SUMU - a "Superficial Match-Up" between the OSS and the NSS; for an example involving the planet Neptune see the Diary for 5th October 2016.
Telemorphs - products of convergent evolution, sharing common species identity without common descent: see the OSS Diary for 30th March 2017.
WOM - the Worn-Out Mars (see the Mars page).
YOSS - the Young Old Solar System - OSS-style scenarios set in the days when the Solar System was young: see the OSS Diary for 30th October 2016.
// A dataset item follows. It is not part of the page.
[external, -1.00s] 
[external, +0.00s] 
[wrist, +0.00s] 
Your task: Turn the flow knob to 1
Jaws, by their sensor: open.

Author allusions on this page: Leigh Brackett, who wrote classic tales with OSS settings for the magazine Planet Stories; Edgar Rice Burroughs, creator of the hollow inner Earth called Pellucidar (seven volumes), and of the classic vision of Mars as "Barsoom" (ten volumes, written in the period 1911-1940); Robert Gibson, creator of Kroth, an Earth you can fall off due to its unidirectional gravity; Valeddom (2013), set on a traditional Twilight Belt Mercury; and Uranian Gleams, a saga of the seventh planet; Edmond Hamilton, author of a vast range of colourful OSS adventures; Robert Harris, Fatherland (1992); C S Lewis, in whose novel Out of the Silent Planet (1938) Mars is named Malacandra by its inhabitants; editors George R R Martin and Gardner Dozois who have produced the "New OSS" collections Old Mars (2013) and Old Venus (2015); Kim Stanley Robinson, author of a massive trilogy on the terraforming of Mars and the settlement of other worlds in the Solar System; S M Stirling who has given us a modern "take" on the traditional Venus in The Sky People (2006) and on the traditional Mars in his In the Courts of the Crimson Kings (2008); Roger Zelazny, "The Doors of his Face, the Lamps of his Mouth" (1965)
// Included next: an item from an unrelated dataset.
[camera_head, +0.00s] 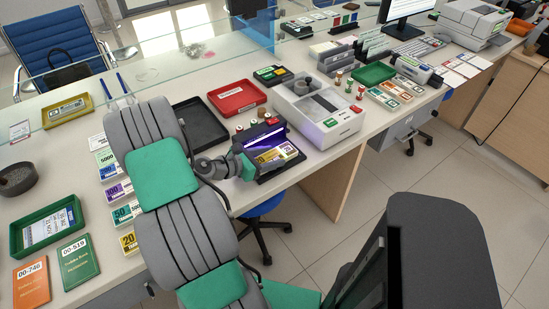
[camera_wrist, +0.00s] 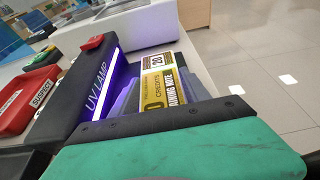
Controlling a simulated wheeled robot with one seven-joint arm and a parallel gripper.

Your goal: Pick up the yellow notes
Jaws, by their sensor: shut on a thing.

Note, that in the main text of the pages of this website we shall usually refer to works by their titles only, so that authors' names tend to be left to pool at the bottom in the "allusions" box. This is our way of emphasizing the OSS as a collective achievement. It's as though the authors were like the anonymous sculptors on medieval cathedrals, or like a team of drillers releasing one combined gusher of ideas.